Stated problem —
Write out again, word for word, the lines below from the line that holds "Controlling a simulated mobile" through the line that holds "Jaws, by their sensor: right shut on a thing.", omitting pictures.

—————

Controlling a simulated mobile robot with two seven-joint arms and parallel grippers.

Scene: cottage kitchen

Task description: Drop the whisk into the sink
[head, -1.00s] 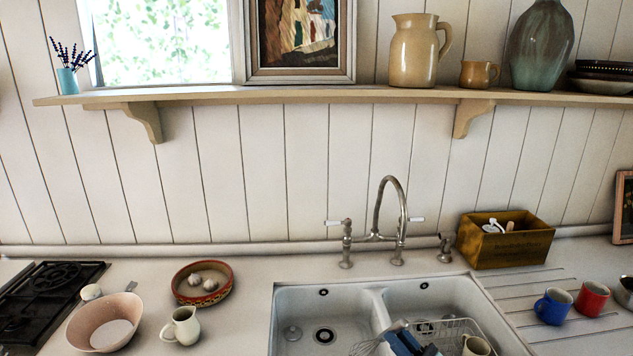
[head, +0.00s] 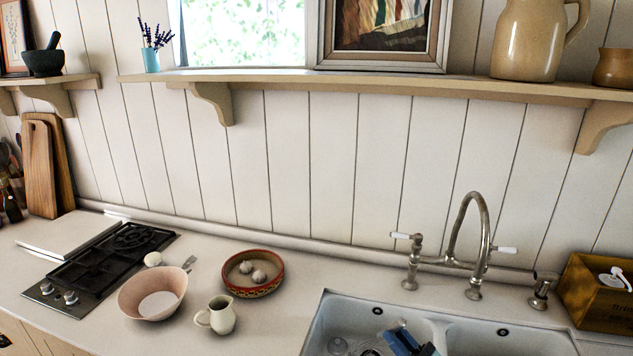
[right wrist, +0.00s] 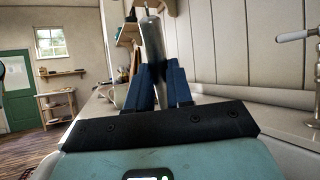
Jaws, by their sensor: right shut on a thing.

—————

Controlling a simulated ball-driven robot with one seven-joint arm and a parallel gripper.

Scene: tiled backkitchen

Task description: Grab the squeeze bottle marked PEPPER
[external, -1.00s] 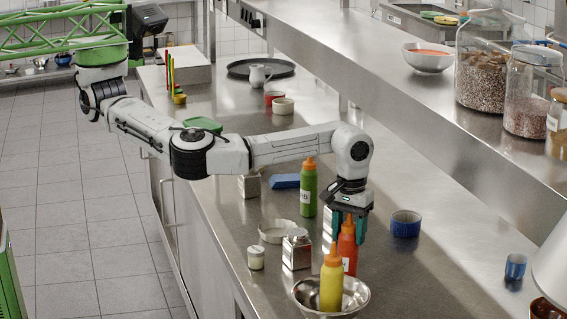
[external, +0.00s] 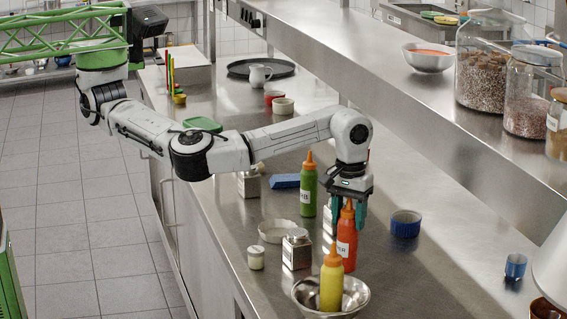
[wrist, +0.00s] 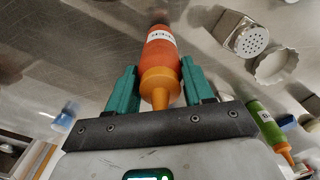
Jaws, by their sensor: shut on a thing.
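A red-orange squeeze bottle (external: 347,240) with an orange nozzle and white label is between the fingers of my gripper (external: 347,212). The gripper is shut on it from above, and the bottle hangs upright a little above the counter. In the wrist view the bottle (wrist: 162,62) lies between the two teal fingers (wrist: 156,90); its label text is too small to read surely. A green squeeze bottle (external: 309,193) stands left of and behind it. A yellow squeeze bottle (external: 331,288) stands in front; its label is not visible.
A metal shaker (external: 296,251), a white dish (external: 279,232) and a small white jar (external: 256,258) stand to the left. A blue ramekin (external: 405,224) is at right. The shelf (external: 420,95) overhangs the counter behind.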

—————

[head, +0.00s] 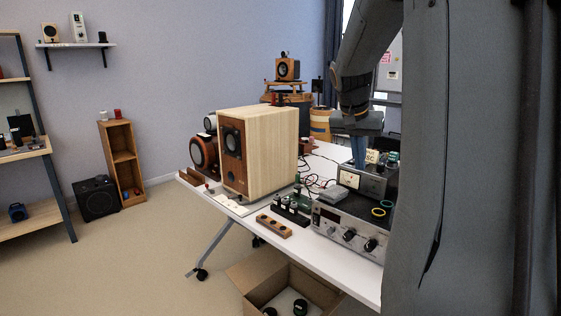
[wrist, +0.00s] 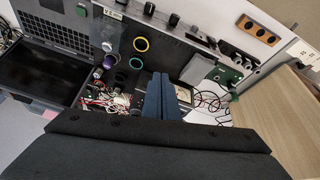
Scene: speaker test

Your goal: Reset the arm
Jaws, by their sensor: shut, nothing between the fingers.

—————

Response to this exercise —
Controlling a simulated mobile robot with two seven-joint arms and parallel grippers.

Scene: cottage kitchen

Task description: Drop the whisk into the sink
[head, -1.00s] 
[head, +0.00s] 
[right wrist, +0.00s] 
Jaws, by their sensor: right shut on a thing.

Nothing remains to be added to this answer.